Wensleydale generally used to be famed for its hand-knitting, but I think Askrigg must have turned out more work than any place in the valley, for the men as well as the womenfolk were equally skilled in this employment, and Mr. Whaley says they did their work in the open air 'while gossiping with their neighbours.' This statement is, nevertheless, exceeded by what appears in a volume entitled 'The Costume of Yorkshire.' In that work of 1814, which contains a number of George Walker's quaint drawings, reproduced by lithography, we find a picture having a strong suggestion of Askrigg in which there is a group of old and young of both sexes seated on the steps of the market-cross, all knitting, and a little way off a shepherd is seen driving some sheep through a gate, and he also is knitting.
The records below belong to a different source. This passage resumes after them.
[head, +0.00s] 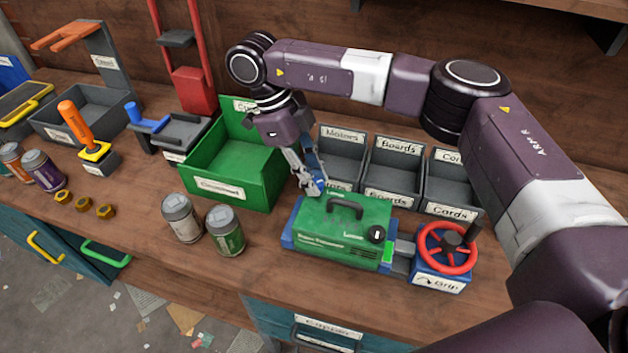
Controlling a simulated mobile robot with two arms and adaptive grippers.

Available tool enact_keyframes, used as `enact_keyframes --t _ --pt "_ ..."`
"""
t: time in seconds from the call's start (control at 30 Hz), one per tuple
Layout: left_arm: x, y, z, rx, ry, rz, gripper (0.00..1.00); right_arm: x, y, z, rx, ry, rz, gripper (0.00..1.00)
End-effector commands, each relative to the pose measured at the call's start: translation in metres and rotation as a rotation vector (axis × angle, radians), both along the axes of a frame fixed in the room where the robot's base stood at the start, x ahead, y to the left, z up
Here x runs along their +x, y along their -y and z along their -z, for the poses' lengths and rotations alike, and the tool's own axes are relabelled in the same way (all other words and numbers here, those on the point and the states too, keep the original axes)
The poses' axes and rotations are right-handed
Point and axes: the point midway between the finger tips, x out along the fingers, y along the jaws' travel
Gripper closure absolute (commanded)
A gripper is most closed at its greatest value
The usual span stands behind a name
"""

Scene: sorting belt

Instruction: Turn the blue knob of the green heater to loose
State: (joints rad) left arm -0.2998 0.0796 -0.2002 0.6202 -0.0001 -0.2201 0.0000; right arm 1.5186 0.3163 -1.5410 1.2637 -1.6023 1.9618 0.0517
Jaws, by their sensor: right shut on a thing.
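The green heater (330,246) is a box with a dark carry handle, sitting on the wooden bench. My right gripper (314,187) reaches down to its back left top corner and is shut on a small blue part, which looks like the blue knob (318,186). The fingers hide most of this part, so its turn position cannot be read. My left gripper is out of view.
The heater sits in a blue vise with a red handwheel (447,248) labelled Grip. A green bin (225,192) stands left of it, grey labelled bins (393,165) behind. Two cans (226,231) stand front left. Bare bench lies before the heater.

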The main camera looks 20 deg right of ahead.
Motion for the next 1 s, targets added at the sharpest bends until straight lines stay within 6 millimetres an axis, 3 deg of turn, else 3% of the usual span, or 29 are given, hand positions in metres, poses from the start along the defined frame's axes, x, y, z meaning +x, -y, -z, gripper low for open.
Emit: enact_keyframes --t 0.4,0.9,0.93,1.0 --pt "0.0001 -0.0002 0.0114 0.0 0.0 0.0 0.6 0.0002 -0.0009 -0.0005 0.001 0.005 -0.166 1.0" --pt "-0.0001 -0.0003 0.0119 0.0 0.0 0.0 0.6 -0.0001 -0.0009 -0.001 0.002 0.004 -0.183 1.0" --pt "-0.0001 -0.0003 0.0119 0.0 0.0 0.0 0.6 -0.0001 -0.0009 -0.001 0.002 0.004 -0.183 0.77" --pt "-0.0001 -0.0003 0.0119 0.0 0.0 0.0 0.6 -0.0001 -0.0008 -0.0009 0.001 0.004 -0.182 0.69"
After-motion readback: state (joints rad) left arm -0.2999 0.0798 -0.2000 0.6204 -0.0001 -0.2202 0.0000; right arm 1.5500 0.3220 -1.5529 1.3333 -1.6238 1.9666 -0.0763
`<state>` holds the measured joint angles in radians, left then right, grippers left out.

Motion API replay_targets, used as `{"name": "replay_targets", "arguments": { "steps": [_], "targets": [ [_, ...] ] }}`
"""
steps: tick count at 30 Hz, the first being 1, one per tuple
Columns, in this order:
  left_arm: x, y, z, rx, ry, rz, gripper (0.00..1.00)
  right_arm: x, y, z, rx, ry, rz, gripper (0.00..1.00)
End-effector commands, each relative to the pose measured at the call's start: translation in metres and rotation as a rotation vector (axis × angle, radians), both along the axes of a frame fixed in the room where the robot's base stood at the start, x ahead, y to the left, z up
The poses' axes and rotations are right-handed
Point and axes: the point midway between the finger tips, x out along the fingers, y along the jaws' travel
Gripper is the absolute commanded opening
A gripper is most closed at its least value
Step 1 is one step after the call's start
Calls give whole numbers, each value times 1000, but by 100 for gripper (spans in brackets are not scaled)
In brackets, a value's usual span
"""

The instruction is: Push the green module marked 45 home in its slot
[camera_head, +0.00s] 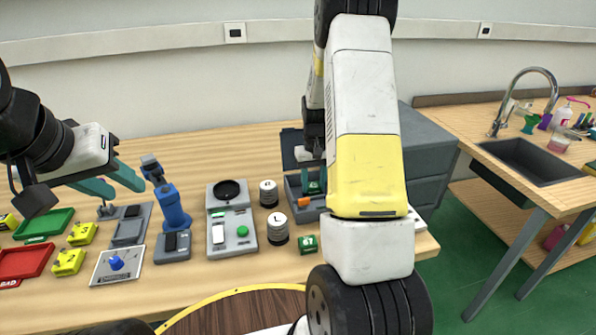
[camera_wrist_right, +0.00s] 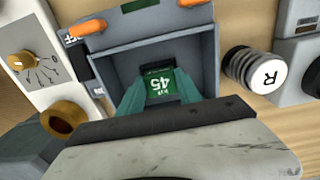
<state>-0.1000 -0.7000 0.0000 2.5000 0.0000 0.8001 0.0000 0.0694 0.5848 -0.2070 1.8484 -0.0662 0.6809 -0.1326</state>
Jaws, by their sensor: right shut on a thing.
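The green module marked 45 (camera_wrist_right: 161,84) shows in the right wrist view, inside a grey open-topped slot housing (camera_wrist_right: 205,55). My right gripper (camera_wrist_right: 158,92) has its teal fingers on either side of the module and is shut on it. How deep the module sits is hard to tell. In the head view the grey housing (camera_head: 291,187) is partly hidden behind my right arm, and the right fingertips cannot be made out clearly. My left gripper (camera_head: 124,184) is open and empty above the left part of the table, with its two teal fingers apart.
A green module marked 67 (camera_head: 307,244) lies on the table's front. Orange levers (camera_wrist_right: 87,27) sit on the housing's edge. Cylinders marked R (camera_wrist_right: 266,73) and L (camera_head: 278,229) stand beside it. A knob panel (camera_wrist_right: 25,62) and brass ring (camera_wrist_right: 63,118) are close on the other side.

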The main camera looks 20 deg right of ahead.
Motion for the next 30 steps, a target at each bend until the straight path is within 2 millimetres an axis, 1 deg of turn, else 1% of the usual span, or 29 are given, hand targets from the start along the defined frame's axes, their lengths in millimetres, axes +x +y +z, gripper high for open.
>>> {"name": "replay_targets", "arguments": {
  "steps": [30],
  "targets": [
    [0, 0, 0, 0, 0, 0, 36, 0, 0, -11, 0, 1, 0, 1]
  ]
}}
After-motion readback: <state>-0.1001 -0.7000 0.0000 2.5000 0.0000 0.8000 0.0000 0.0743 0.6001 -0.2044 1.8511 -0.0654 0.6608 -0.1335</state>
From Askrigg there is a road that climbs up from the end of the little street at a gradient that looks like 1 in 4, but it is really less formidable. Considering its steepness the surface is quite good, but that is due to the industry of a certain road-mender with whom I once had the privilege to talk when, hot and breathless, I paused to enjoy the great expanse that lay to the south. He was a fine Saxon type, with a sunburnt face and equally brown arms. Road-making had been his ideal when he was a mere boy, and since he had obtained his desire he told me that he couldn't be happier if he were the King of England. The picturesque road where we leave him, breaking every large stone he can find, goes on across a belt of brown moor, and then drops down between gaunt scars that only just leave space for the winding track to pass through. It afterwards descends rapidly by the side of a gill, and thus enters Swaledale.

There is a beautiful walk from Askrigg to Mill Gill Force. The distance is scarcely more than half a mile across sloping pastures and through the curious stiles that appear in the stone walls. So dense is the growth of trees in the little ravine that one hears the sound of the waters close at hand without seeing anything but the profusion of foliage overhanging and growing among the rocks. After climbing down among the moist ferns and moss-grown stones, the gushing cascades appear suddenly set in a frame of such lavish beauty that they hold a high place among their rivals in the dale.
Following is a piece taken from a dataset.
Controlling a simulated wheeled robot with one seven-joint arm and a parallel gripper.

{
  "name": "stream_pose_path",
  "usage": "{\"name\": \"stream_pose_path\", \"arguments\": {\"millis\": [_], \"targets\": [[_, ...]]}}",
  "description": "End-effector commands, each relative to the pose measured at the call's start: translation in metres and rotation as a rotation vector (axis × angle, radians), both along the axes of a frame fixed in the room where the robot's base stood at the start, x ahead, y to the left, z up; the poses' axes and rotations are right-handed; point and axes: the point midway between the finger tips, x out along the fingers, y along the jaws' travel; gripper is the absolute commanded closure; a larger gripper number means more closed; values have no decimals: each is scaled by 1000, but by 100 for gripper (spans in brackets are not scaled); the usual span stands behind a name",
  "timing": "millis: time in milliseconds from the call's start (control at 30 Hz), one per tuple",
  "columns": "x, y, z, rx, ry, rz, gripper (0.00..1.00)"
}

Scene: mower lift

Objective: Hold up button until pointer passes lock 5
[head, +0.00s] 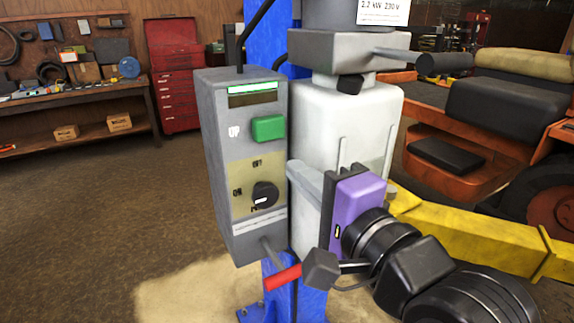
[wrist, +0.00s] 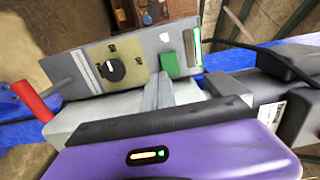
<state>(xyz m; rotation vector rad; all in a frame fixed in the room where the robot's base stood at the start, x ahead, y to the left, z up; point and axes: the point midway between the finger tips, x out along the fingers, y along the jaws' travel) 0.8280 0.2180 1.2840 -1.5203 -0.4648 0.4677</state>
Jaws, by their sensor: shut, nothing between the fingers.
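The green UP button (head: 268,128) is on the front of a grey control box (head: 215,170), mounted on a blue post. In the wrist view the button (wrist: 169,64) stands out from the panel. My gripper (head: 294,170) is shut and empty, its grey fingers pointing at the box. Their tips are right of and below the button in the head view, and appear apart from it. I cannot make out a pointer or lock numbers in either view.
A black rotary knob (head: 265,195) sits below the button. A red-handled lever (head: 283,277) sticks out under the box. A white tank (head: 345,125) stands close behind my fingers. A yellow lift arm (head: 470,235) and an orange mower (head: 455,165) are on the right.

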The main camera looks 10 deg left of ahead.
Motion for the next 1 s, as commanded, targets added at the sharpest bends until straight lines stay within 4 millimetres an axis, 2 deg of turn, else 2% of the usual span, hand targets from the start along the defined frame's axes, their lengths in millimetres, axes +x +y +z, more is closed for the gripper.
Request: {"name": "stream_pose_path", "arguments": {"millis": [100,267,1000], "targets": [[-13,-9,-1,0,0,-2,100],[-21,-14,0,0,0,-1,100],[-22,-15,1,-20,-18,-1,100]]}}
Keeping to the north side of the river, we come to Nappa Hall at a distance of a little over a mile to the east of Askrigg. It is now a farmhouse, but its two battlemented towers proclaim its former importance as the chief seat of the family of Metcalfe. The date of the house is about 1459, and the walls of the western tower are 4 feet in thickness. The Nappa lands came to James Metcalfe from Sir Richard Scrope of Bolton Castle shortly after his return to England from the field of Agincourt, and it was probably this James Metcalfe who built the existing house.

The road down the dale passes Woodhall Park, and then, after going down close to the Ure, it bears away again to the little village of Carperby. It has a triangular green surrounded by white posts. At the east end stands an old cross, dated 1674, and the ends of the arms are ornamented with grotesque carved heads. The cottages have a neat and pleasant appearance, and there is much less austerity about the place than one sees higher up the dale. A branch road leads down to Aysgarth Station, and just where the lane takes a sharp bend to the right a footpath goes across a smooth meadow to the banks of the Ure. The rainfall of the last few days, which showed itself at Mill Gill Force, at Hardraw Scar, and a dozen other falls, has been sufficient to swell the main stream at Wensleydale into a considerable flood, and behind the bushes that grow thickly along the riverside we can hear the steady roar of the cascades of Aysgarth. The waters have worn down the rocky bottom to such an extent that in order to stand in full view of the splendid fall we must make for a gap in the foliage, and scramble down some natural steps in the wall of rock forming low cliffs along each side of the flood. The water comes over three terraces of solid stone, and then sweeps across wide ledges in a tempestuous sea of waves and froth, until there come other descents which alter the course of parts of the stream, so that as we look across the riotous flood we can see the waters flowing in many opposite directions. Lines of cream-coloured foam spread out into chains of bubbles which join together, and then, becoming detached, again float across the smooth portions of each low terrace.